Lab 6

Lab 6

Introduction:

The purpose of this lab is to conduct a survey with a grid based coordinate system. The techniques learned in this lab are to be used when 'technology' is not readily available or usable. It is important to be able to follow through with a survey no matter the measurement tools at hand. For this lab, we are to preform a survey in Putnam Park. The survey is to be conducted by using distance and azimuth. This method is a very basic survey technique, and is similar to the point-quarter method and mapping out linear features on the landscape. The distance and azimuth method uses a handheld compass and a handheld rangefinder. While out in the field, we also learned about the following survey equipment: a GPS, tape reel, and a sonic distance finder.

Study Area:

The study area for this lab is Putnam Park Drive. We were on the gravel path with our backs to the ridge looking out into the swampy marsh area. We recorded the coordinates for one place and took each measurement from that exact spot. The coordinates for each point of origin (there were three points for the entire class) were recorded and shared throughout the class. Each point of origin had the distance and azimuth for ten different trees in Putnam Park. 

Methods:

After choosing the point where we were going to take our points from, we needed to retrieve the coordinates of the point of origin. The Bad Elf GPS gave us the coordinate point and we recorded it in our field notebooks. All of the groups used this GPS to attain their point of origin. We then proceeded to record the distances of the trees to the point of origin with the laser targeting range finder II. We then recorded the azimuth with the Suunto compass. The compass was previously adjusted 1 degree for declination. Figure 1 below shows two of my colleagues using both of the measuring tools we used to gather our information.

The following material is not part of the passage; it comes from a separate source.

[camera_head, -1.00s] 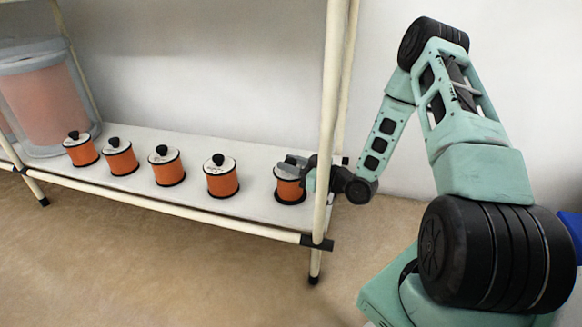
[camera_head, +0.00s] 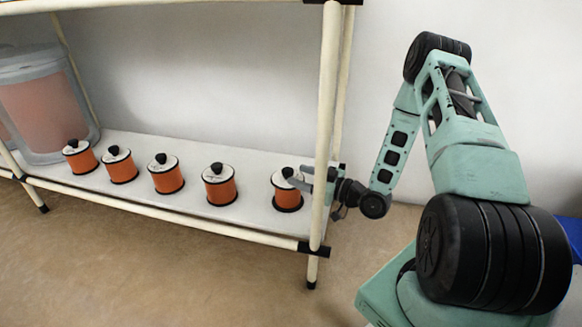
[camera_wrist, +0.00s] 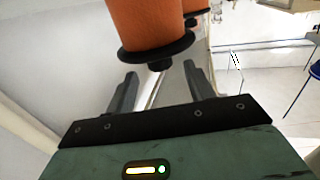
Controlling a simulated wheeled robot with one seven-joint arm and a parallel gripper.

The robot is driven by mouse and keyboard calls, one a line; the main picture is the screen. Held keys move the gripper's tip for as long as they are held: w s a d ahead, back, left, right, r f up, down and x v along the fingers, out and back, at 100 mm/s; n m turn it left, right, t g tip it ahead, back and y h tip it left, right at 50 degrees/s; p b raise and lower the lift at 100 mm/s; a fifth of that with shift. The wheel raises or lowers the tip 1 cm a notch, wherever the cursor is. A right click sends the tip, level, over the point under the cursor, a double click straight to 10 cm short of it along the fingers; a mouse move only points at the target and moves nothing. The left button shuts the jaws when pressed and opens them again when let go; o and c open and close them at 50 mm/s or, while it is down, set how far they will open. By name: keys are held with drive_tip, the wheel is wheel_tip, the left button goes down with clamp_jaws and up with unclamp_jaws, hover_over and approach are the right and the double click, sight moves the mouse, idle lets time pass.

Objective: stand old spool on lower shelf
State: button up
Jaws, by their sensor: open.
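Several orange spools with white tops and black knobs stand upright in a row on the white lower shelf (camera_head: 130,190). The rightmost spool (camera_head: 287,198) stands near the right post, apart from the others. I cannot tell by looks which one is the old spool. My gripper (camera_head: 303,178) is open and empty at the right side of this spool's top. In the wrist view, my open fingers (camera_wrist: 160,78) point toward an orange spool (camera_wrist: 147,22), its black rim and knob just beyond the fingertips. The picture does not settle whether they touch.
The cream right post (camera_head: 323,130) stands in front of my wrist. Other spools, such as the nearest one (camera_head: 219,188), stand to the left. A large translucent bin (camera_head: 45,105) fills the shelf's left end. Bare shelf lies between the two rightmost spools.

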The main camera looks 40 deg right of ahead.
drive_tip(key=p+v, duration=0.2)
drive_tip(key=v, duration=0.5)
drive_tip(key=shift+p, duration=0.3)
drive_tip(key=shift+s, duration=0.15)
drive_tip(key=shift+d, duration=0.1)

Figure 1: Colleague 1 on the left using the Laser to find the distance,
and colleague 2 on the right using the compass to find the azimuth 

 The laser gave the distance in meters of how far the tree was from the point of origin. The compass gave the azimuth of the tree in regarding its angle to the point of origin. We also recorded two other attributes along with distance and azimuth. We recorded the diameter of the tree as well as the type of tree. Figure 2 below shows another one of my colleagues reading the tape reel and recording the diameter of the tree in centimeters.

Figure 2: Colleague 3 using the tape reel to measure the diameter of the tree trunk

Once all of the data were recorded, we entered the data into a spreadsheet everyone could access. From there I took the data and normalized it. Once the data was normalized it looked like figure 3 below. 

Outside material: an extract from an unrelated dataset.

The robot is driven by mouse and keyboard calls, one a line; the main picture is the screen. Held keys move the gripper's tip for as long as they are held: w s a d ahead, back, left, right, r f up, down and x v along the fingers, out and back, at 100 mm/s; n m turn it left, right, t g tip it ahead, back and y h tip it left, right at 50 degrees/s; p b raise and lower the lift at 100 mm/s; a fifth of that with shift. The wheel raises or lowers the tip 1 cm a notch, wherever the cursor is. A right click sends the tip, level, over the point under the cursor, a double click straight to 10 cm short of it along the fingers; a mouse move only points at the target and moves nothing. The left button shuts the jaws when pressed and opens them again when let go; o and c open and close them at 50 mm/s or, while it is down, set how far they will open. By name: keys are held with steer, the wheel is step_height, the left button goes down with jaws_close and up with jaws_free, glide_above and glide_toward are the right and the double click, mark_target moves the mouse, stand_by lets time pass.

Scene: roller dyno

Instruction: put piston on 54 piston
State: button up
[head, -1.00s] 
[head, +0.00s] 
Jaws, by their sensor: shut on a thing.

Figure 3: The normalized data from the tree survey

The table above is the final excel file before it was imported into a GIS. The goal of using the GIS is to create a digital survey map. In order to do this, we had to use the 'Bearing Distance to Line' tool in ArcGIS. The tool created lines extending from the point of origin. This is an extremely helpful tool to visually show the distances of points from the point of origin. Figure 4 below shows the lines representing the distance from the point of origin to the tree. 

Figure 4: The 'Bearing Distance' tool created the lines from the point of origin

The bearing distance tool is helpful in showing the distance of the trees to the point of origin. Figure 5 below represents the vertices of each tree point.

Figure 5: The 'Features Vertices to Points' tool creates points at the end of each distance line

In order to create the points, the tool 'Features Vertices to Points' had to be used. The tool is located under the data management tools in the toolbox in ArcMap. It essentially creates a point where each tree, or whatever is being recorded, is located. The tool just creates a point at each vertex of every distance line.

Results/Discussion:

After creating a digital image in a GIS, the distances and azimuths for each tree seemed to differ greatly. I would not suggest this method of retrieving data to anyone who wants an accurate data set. The readings of the distance finder and azimuth had some large differences, and this is because of human error. All six group members took each type of measurement and that in and of itself results in error. There is also the fact that we are different heights and we were not standing on the exact point of origin 100% of the time. After we recorded out point of origins coordinates, we went to use the sonic distance finder to survey the trees. The sonic distance finder did not work for my group, so we had to revert to using the laser targeting range finder II. Technological difficulties occur even when the survey equipment seems unbreakable. This particular solution was solved by using a different distance measuring tool, the laser targeting range finder II. All of these tools are accurate enough to retrieve points and data that is close to the actual numeric value. 

Conclusions:

If you know the exact point of origin down to the coordinates, it is possible to use the distance azimuth surveying method to attain data even though a GPS is not at hand. The better the equipment, the more accurate the data results will be. If this survey was to be recreated, I would go with the point quarter survey. The point quarter survey takes random survey points in a measured out grid with four large quadrants. I believe it is crucial to know how to use the distance azimuth survey method for future endeavors when the use of technology is not permitted or accessible.